▶ **What is being asked**
Copy each line that has the string "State" somewhere in it.

------------------------------

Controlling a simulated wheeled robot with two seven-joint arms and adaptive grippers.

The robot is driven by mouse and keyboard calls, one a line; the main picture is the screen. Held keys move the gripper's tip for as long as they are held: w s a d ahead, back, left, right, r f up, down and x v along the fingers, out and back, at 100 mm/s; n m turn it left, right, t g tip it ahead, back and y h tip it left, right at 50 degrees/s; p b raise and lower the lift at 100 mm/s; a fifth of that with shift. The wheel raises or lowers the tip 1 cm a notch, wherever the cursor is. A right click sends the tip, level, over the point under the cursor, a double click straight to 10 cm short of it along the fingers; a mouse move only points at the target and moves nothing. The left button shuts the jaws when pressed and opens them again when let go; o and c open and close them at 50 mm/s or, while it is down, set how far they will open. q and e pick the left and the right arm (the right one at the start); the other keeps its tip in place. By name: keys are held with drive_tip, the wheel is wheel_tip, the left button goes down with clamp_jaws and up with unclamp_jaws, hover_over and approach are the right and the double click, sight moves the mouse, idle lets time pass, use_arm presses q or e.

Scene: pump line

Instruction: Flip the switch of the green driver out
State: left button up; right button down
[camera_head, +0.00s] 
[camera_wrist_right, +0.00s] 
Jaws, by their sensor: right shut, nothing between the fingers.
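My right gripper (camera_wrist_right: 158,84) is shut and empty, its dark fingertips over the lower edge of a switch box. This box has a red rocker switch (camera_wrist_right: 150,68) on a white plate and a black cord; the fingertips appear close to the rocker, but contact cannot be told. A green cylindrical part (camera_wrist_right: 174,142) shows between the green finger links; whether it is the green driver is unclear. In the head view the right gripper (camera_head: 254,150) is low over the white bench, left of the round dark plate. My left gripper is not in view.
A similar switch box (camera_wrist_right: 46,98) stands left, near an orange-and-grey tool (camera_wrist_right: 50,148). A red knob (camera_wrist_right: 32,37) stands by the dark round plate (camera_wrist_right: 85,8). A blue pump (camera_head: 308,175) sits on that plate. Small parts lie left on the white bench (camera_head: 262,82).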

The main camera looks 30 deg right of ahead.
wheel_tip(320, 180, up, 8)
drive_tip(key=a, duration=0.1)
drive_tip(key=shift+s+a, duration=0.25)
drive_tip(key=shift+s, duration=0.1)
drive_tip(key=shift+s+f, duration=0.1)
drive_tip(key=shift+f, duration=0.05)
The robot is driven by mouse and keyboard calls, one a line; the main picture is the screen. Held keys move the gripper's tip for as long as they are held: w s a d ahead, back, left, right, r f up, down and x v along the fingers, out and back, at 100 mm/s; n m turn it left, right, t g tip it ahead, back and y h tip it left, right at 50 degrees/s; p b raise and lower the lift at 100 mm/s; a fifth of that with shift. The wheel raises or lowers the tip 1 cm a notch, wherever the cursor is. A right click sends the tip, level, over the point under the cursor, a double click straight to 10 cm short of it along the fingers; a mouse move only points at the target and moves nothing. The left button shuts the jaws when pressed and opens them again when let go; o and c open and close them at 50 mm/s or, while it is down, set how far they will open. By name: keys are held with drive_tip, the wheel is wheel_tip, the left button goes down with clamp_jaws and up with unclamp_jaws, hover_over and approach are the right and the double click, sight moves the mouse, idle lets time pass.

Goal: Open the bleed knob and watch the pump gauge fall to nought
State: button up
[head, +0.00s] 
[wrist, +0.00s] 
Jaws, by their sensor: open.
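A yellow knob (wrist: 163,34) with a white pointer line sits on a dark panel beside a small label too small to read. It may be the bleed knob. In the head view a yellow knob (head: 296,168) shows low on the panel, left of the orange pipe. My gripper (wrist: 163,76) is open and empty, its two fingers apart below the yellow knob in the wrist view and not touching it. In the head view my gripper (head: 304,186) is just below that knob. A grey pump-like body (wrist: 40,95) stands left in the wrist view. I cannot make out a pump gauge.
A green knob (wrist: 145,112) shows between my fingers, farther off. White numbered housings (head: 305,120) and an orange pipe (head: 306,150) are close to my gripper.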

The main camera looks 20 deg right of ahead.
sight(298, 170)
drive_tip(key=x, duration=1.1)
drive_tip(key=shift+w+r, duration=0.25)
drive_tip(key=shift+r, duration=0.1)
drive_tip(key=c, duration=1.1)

------------------------------

▶ **Task solution**
State: left button up; right button down
State: button up

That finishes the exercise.